What Is Polycentric Marketing?
Polycentric marketing is a model for international business that aims to build a brand’s appeal in multiple countries. The word polycentric itself means having many centers, and this is a characteristic of polycentric marketing as well. A polycentric marketing campaign doesn’t overlook national or regional audiences close to home, yet it makes equivalent outreach to target audiences overseas
Polycentric marketing regards each target nation’s marketplace as distinct. Consequently, polycentric marketing plans call for a brand’s presence in each nation to act as an independent business. In a fully polycentric strategy, each business center develops its own autonomous product line extensions, positioning and promotions customized to a particular nationality and competitive landscape in its respective market. The rationale is that consumers in one nation have different needs and values than their peers in another nation and brands are most successful when they reflect those cultural distinctions.
Polycentric marketing is one of three dimensions in the EPG model. This model includes ethnocentric, polycentric and geocentric marketing. Ethnocentrism segments the global market by race or ethnicity. Polycentric marketing segments the market by nationality. Geocentric segments are determined by geography.
Successful polycentric marketing campaigns allow for articulation of promotional strategies specific to each nation. It follows that the cultural needs and values of consumers in China differ from those of consumers in India or South Africa. Thus a polycentric strategy allows the marketing directors responsible for each business center to optimize their respective campaigns for the audiences to which they’re marketing.
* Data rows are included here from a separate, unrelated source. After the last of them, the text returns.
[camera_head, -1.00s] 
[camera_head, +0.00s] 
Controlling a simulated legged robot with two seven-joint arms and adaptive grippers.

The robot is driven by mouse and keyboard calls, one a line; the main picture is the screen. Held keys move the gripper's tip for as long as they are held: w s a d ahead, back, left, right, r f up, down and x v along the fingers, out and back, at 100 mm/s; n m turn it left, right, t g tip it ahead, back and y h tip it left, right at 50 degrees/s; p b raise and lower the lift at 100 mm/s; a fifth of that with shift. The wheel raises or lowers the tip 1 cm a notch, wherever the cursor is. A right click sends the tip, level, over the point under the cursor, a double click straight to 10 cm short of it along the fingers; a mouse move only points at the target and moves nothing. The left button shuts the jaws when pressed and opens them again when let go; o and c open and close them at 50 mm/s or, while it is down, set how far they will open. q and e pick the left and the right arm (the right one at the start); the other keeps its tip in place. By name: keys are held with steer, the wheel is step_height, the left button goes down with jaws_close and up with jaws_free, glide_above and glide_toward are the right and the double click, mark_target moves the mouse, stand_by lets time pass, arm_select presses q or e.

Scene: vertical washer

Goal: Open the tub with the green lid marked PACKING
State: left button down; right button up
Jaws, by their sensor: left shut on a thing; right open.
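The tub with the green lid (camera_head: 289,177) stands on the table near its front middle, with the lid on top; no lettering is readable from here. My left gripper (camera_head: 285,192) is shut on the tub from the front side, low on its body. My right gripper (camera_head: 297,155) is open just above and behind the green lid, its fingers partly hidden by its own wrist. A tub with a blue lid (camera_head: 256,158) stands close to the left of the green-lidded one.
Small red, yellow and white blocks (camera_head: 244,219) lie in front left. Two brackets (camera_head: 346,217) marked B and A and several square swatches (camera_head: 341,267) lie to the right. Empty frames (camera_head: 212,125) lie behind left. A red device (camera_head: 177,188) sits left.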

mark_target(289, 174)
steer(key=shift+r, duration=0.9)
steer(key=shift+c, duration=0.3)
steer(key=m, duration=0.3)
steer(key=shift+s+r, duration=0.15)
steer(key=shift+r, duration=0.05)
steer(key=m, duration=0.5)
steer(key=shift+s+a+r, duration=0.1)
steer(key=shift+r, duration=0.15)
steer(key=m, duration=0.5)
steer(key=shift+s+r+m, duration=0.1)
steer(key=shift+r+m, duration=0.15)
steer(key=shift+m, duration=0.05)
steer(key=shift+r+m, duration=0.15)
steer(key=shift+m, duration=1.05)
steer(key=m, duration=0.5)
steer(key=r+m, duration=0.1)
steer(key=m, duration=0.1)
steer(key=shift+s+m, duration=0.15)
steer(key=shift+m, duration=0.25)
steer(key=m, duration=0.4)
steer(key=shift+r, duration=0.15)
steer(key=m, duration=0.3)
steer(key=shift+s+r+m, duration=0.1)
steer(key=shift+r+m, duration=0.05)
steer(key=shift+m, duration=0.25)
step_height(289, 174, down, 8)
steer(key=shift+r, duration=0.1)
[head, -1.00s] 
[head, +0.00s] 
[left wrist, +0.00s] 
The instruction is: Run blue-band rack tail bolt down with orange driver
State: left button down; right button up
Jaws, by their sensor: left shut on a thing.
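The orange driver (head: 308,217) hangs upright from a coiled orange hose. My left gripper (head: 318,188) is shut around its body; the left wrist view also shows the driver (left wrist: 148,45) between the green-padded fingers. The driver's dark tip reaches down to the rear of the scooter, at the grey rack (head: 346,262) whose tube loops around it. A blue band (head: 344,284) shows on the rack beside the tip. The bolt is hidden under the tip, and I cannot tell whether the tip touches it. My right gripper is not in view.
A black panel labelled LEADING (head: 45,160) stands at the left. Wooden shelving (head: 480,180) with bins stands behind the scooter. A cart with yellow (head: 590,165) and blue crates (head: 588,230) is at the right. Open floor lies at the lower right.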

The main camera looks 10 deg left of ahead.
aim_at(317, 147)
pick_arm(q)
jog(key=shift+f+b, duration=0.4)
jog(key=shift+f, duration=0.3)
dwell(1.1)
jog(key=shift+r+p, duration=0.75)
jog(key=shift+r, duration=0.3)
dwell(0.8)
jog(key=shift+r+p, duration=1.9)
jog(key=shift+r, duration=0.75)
The independence of each business unit can be an obstacle to unified leadership. This contradicts the goal of polycentric marketing’s push into multiple nations when each business unit begins to function as its own single-nation business. Worst-case scenarios include business units of the same corporation competing for consumers who make purchases in more than one nation or polycentric region. Another potential drawback is the fragmentation of production and supply, which can be less efficient than a unified mass-production supply chain.